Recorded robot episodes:
——————
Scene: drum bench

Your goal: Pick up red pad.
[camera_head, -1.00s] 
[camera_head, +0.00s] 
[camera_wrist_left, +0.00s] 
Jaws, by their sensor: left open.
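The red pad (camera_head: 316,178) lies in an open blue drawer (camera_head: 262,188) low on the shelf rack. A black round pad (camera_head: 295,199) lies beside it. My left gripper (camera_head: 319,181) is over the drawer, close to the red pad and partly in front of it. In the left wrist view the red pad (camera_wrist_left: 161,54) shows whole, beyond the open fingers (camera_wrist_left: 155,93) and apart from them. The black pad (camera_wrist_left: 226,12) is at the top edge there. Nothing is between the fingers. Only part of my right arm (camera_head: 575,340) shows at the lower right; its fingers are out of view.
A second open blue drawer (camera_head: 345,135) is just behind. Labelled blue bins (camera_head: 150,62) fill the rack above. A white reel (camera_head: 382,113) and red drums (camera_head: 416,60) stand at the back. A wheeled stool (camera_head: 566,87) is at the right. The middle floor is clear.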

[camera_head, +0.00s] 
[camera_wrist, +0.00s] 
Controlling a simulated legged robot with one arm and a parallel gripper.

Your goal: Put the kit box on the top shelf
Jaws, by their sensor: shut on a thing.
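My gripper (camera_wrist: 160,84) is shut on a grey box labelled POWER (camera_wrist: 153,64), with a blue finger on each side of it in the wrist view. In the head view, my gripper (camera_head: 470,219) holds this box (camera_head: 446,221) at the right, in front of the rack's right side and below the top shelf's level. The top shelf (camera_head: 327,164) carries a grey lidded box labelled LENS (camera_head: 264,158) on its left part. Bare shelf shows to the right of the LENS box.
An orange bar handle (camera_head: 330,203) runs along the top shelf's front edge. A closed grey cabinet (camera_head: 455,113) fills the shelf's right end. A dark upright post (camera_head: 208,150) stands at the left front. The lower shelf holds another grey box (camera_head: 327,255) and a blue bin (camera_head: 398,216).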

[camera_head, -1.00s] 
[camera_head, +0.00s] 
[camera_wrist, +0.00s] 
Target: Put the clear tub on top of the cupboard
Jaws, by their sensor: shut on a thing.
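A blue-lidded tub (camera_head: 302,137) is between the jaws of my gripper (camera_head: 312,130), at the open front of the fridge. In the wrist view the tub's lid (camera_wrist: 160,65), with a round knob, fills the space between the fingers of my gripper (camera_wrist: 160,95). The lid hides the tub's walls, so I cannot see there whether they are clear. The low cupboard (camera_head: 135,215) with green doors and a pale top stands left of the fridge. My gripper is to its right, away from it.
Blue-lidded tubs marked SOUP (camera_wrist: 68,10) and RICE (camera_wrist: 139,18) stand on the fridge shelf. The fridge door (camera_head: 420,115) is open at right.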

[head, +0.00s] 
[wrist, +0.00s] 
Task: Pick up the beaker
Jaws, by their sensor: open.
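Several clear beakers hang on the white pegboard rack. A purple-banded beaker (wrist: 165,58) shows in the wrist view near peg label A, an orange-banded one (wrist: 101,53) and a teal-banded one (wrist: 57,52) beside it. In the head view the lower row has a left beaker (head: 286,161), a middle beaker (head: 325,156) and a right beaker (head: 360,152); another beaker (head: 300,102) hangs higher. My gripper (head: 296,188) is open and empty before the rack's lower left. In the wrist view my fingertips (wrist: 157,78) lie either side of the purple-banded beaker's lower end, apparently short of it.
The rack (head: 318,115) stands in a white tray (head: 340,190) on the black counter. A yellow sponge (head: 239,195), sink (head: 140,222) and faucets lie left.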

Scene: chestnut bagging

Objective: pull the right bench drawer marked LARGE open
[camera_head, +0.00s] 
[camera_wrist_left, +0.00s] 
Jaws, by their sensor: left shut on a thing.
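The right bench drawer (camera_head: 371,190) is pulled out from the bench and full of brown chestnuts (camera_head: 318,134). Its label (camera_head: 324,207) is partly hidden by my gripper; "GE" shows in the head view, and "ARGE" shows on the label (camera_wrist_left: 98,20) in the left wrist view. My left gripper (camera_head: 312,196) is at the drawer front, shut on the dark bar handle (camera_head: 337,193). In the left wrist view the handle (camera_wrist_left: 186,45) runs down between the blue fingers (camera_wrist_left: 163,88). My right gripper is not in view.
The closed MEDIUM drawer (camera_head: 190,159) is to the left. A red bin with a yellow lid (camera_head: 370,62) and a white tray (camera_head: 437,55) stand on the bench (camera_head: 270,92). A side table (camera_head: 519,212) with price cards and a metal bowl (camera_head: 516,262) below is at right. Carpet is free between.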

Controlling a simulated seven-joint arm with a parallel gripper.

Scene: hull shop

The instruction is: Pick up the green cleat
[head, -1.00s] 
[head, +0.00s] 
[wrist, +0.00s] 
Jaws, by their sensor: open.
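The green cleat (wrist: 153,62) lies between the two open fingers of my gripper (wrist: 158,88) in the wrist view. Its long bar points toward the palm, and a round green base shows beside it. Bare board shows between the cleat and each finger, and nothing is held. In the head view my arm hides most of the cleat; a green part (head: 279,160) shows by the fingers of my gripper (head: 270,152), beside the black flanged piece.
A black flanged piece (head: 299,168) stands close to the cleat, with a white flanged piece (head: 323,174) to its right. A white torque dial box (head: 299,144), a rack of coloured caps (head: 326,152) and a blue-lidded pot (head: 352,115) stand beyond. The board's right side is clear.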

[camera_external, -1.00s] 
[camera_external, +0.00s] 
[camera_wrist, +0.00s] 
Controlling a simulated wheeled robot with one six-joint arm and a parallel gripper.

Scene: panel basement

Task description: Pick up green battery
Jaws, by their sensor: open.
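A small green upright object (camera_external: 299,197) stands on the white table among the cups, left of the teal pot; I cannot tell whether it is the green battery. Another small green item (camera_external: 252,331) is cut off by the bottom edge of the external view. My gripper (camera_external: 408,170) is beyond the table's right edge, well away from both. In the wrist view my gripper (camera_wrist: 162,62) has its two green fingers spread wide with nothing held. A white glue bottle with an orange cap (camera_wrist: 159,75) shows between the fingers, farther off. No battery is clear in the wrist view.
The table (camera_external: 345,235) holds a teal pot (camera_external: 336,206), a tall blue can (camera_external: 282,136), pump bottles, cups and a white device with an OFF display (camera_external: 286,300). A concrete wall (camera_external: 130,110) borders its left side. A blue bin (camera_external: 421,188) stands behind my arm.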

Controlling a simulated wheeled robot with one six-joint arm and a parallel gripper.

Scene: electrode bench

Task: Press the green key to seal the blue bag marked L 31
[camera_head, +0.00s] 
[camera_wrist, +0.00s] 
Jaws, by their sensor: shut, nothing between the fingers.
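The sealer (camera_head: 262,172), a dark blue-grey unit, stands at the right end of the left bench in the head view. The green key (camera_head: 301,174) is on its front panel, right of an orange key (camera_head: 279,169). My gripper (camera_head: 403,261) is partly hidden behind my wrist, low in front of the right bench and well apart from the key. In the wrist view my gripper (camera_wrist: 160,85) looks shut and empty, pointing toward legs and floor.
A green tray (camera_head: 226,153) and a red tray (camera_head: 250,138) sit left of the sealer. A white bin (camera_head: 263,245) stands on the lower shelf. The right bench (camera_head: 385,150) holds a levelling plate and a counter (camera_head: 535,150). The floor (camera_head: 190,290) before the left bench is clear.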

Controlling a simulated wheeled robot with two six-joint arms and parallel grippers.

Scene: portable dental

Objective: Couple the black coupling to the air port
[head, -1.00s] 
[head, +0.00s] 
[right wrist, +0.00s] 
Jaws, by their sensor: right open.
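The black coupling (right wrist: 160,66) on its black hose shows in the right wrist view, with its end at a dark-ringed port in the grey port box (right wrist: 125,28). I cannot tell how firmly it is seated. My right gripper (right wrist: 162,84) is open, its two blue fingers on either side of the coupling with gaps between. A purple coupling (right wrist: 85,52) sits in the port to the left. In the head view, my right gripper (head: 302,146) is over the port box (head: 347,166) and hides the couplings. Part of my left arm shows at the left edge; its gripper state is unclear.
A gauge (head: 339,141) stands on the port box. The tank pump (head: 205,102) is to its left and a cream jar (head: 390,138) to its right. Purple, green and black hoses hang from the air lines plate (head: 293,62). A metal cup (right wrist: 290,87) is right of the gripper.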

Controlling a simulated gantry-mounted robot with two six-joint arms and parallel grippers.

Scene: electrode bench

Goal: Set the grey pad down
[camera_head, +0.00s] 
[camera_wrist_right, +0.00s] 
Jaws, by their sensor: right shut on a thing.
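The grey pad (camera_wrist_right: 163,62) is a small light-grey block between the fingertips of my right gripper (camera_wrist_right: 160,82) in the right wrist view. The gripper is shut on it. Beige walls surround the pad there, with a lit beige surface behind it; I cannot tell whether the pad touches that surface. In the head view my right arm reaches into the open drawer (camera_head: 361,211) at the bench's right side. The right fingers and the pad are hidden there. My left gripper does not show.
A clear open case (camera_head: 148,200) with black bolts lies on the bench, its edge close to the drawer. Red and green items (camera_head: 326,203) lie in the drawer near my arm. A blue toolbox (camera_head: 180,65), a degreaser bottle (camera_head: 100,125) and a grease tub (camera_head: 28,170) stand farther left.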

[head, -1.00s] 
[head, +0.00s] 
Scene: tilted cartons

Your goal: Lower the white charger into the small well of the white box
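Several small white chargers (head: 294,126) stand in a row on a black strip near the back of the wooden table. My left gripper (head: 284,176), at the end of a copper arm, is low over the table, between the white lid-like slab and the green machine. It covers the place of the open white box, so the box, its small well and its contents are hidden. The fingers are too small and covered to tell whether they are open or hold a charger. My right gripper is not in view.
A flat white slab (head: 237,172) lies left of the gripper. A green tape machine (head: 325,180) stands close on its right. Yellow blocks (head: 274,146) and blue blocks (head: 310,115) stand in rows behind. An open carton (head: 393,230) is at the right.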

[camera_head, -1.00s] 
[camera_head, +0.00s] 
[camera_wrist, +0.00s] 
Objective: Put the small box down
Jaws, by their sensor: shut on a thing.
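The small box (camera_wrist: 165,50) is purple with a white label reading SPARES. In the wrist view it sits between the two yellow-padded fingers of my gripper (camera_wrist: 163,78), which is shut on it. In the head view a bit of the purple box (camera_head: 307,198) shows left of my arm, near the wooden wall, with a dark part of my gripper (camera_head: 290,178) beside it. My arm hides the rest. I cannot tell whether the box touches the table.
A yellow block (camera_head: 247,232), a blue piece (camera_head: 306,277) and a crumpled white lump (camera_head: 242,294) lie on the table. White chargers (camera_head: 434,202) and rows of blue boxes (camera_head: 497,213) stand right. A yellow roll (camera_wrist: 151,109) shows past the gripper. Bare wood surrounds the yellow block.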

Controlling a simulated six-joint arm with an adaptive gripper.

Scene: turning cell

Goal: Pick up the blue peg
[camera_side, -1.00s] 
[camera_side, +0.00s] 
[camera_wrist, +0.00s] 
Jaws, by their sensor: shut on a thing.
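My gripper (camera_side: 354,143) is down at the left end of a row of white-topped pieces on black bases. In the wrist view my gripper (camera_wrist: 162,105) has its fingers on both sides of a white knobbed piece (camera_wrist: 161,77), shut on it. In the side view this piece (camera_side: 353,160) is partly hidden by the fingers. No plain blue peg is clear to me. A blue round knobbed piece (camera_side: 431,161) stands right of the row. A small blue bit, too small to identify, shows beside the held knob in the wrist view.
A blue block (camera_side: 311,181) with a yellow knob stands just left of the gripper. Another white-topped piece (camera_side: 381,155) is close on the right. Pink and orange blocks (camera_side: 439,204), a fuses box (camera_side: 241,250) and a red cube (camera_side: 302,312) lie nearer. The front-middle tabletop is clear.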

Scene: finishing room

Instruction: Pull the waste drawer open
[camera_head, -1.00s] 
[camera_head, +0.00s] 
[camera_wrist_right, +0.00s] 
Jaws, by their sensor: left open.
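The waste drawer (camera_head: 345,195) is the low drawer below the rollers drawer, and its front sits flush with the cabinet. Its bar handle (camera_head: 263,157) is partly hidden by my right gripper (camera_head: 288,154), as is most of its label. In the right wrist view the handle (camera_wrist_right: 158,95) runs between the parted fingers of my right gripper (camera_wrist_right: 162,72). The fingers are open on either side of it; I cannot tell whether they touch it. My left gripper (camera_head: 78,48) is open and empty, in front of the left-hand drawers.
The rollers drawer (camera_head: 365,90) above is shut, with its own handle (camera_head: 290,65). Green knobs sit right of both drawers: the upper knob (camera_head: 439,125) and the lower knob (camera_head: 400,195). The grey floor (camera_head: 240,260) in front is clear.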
——————
EXERCISE AIM: Count how many lines hold the string "parallel" and give that number alone.

OUTPUT FOR THIS EXERCISE: 6